Copy out every line that contains "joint".

═════ INFORMATION GIVEN

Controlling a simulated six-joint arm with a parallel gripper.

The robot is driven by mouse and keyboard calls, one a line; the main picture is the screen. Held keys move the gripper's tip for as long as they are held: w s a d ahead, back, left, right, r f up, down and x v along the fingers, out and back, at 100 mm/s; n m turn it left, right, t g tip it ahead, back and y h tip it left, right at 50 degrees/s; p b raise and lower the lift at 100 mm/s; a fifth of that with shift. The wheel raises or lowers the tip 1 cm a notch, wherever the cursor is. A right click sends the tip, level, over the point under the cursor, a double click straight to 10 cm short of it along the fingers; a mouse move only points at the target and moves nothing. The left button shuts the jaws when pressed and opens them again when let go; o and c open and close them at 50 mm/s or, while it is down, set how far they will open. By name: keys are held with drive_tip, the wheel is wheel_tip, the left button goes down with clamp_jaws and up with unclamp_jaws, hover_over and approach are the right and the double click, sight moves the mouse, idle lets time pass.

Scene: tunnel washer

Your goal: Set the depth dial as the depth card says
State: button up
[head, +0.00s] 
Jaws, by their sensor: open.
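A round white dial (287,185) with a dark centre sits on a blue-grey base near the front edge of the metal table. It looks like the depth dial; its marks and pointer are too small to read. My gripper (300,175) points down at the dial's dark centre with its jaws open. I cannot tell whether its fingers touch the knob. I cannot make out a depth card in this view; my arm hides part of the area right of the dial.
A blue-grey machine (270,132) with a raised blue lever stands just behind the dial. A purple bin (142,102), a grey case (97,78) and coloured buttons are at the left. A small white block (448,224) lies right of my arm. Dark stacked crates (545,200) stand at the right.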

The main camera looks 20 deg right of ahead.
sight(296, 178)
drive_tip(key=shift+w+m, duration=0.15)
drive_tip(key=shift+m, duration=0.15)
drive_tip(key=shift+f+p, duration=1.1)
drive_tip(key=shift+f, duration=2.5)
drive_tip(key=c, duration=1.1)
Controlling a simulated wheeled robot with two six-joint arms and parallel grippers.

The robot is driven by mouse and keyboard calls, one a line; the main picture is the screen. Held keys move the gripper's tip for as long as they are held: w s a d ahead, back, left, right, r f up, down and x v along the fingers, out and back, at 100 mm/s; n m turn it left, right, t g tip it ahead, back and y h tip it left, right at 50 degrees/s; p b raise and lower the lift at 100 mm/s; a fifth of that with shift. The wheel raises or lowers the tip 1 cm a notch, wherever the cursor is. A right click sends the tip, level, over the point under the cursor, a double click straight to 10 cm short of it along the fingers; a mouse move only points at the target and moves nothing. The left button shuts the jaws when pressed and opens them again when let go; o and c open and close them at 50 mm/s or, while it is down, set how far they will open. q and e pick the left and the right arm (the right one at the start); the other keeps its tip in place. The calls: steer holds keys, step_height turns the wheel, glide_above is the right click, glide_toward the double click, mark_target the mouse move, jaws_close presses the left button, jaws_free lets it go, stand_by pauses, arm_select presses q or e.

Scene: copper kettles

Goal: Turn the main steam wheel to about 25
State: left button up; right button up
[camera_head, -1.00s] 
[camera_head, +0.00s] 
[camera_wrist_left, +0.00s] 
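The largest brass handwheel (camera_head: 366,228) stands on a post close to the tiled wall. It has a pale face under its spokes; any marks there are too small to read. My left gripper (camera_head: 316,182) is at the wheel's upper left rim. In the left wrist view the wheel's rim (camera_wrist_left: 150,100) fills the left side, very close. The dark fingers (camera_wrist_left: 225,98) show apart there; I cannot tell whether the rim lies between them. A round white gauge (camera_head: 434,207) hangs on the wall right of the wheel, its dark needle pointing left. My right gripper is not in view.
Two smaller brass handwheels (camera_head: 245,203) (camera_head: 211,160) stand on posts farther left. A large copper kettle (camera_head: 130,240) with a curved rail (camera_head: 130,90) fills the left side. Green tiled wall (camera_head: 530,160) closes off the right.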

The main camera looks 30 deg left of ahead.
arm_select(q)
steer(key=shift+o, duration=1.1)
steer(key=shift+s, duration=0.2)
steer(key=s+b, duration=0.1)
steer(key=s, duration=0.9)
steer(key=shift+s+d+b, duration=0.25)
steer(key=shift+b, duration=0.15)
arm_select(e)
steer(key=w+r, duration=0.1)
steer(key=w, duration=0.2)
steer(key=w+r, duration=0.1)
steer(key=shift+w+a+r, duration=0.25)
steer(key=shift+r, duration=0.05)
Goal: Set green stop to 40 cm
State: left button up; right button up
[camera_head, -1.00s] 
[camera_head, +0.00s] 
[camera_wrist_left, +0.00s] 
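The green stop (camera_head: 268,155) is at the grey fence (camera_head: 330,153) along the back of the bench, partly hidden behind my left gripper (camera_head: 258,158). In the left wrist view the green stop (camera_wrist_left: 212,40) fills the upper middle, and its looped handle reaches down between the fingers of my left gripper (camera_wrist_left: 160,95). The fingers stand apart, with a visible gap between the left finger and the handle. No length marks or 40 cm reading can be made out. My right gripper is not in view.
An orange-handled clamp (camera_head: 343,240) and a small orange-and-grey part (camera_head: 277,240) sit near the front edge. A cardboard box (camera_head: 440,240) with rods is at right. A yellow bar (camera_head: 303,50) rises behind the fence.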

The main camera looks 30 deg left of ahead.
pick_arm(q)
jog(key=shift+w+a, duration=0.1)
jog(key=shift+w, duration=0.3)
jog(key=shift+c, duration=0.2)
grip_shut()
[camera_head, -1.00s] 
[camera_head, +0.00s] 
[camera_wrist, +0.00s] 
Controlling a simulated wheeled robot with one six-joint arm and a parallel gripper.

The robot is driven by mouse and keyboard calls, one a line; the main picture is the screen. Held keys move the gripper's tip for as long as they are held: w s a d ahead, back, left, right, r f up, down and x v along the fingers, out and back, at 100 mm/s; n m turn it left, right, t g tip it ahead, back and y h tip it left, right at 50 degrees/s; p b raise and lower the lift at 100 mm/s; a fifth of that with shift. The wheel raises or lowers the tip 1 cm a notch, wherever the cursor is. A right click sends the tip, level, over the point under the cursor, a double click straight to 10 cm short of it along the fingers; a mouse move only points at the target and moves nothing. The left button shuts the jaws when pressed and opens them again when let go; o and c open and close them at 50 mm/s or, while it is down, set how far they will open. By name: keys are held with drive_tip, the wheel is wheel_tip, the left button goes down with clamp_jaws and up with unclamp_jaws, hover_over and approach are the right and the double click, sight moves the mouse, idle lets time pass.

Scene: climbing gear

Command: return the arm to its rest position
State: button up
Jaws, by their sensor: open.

══════════

● **ANSWER IN FULL**:
Controlling a simulated six-joint arm with a parallel gripper.
Controlling a simulated wheeled robot with two six-joint arms and parallel grippers.
Controlling a simulated wheeled robot with one six-joint arm and a parallel gripper.

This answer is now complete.